1. Compile program with -pg
option:
g++ -pg -O3 program.cpp -o program
- Run program
- Profile with
gprof
:
gprof ./program > profile.txt
BLAS and LAPACK
BLAS and LAPACK are written in FORTRAN, so we need to interface with it. This is rather cumbersome in practice.
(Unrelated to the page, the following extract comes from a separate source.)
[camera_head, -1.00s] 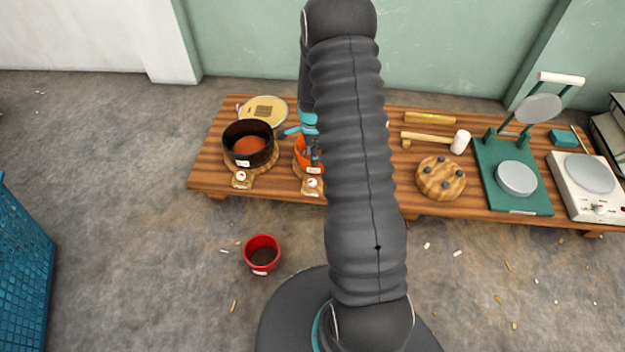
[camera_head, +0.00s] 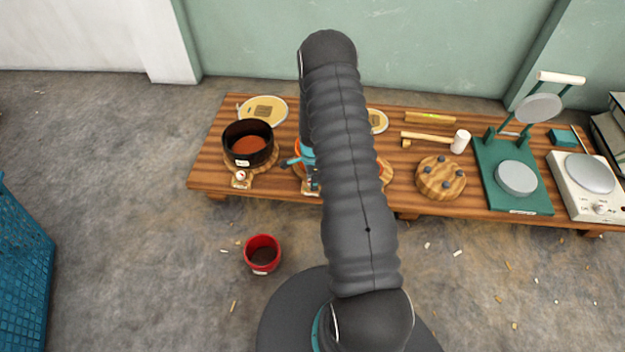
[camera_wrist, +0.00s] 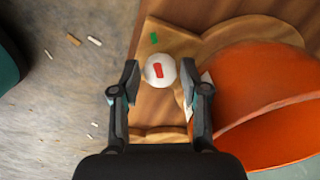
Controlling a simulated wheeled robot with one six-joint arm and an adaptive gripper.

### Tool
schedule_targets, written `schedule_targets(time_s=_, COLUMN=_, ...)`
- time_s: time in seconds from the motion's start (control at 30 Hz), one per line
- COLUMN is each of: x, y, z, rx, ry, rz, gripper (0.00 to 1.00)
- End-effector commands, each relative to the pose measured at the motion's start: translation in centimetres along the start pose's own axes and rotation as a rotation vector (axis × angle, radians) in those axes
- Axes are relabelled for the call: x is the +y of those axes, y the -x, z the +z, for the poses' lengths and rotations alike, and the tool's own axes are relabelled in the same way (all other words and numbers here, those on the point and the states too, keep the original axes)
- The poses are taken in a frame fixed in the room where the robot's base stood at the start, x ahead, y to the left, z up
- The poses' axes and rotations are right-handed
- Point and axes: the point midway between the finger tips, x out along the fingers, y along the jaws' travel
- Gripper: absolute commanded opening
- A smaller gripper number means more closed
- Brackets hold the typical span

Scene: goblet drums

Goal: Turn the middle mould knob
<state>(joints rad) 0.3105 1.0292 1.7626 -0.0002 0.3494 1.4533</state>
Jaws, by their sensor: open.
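The middle mould's knob (camera_wrist: 153,81) is a white disc with a red bar, on a wooden plate. In the wrist view the bar runs nearly up and down, and a green mark (camera_wrist: 154,38) lies beyond it. The orange mould (camera_wrist: 255,90) is to the right of the knob; a sliver shows in the head view (camera_head: 297,145). My gripper (camera_wrist: 160,74) is open, with one finger on each side of the knob. I cannot tell whether the fingers touch it. In the head view my gripper (camera_head: 313,187) hangs over the table's front edge and hides the knob.
A dark mould (camera_head: 248,129) with its own knob (camera_head: 241,176) stands left on the wooden table (camera_head: 208,170). A mallet (camera_head: 460,141), a round wooden block (camera_head: 441,178) and a green press (camera_head: 530,200) stand right. A red pot (camera_head: 262,252) is on the floor.

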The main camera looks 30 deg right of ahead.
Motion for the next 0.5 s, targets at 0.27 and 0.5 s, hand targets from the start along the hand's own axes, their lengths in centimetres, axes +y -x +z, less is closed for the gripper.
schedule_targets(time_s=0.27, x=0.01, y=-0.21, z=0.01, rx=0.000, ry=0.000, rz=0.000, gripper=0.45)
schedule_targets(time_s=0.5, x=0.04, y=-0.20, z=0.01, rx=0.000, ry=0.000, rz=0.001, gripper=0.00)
A simple example:
#include <iostream>
#include <cstdlib>
// To use the subroutine ddot_, we must declare it as if it were a C function:
extern "C" double ddot_(int& n, double* x, int& incx, double* y, int& incy);
int main() {
// Generate two random vectors
int N = 16384;
double* a = new double[N];
double* b = new double[N];
int seed;
std::cout << "Seed: ";
std::cin >> srand48(seed);
for (int i = 0; i < N; i++) {
a[i] = drand48();
b[i] = drand48();
}
// Use BLAS subroutine to compute dot product:
int inc = 1;
// Lists must be passed as pointers to 1st element
double d = ddot_(N, &a[0], inc, &b[0], inc);
std::cout << "a . b = " << d << std::endl;
delete[] a, b;
}
Input and output
Standard in- and output
In C++, the standard input (stdin) maps to std::cin
, and the standard output (stdout) maps to std::cout
. std::cerr
maps directly to the terminal output.
To redirect output to another program:
./p1.exe | ./p2.exe | ./p3.exe
To redirect output to a file (bash-specific):
./program.exe > output.dat
./program.exe 1> output.dat 2> errors.log
./program.exe &> both.log
Reading and writing files in C++
#include <fstream>
int main() {
std::string file = "out.dat";
// Default mode: fstream::in | fstream::trunc
std::ofstream of(file.c_str());
if (!of) {
std::cerr << "Unable to open file ":
return -1;
}
of << "Hello" << std::endl;
of << "World!" << std::endl;
of.close();
// default mode: fstream::in
std::ifstream fin(file.c_str());
if (!fin) {
std::cerr << "Unable to open file.";
return -1;
}
std::string word;
while (fin >> word) {
std::cout << word << std::endl;
}
fin.close();
}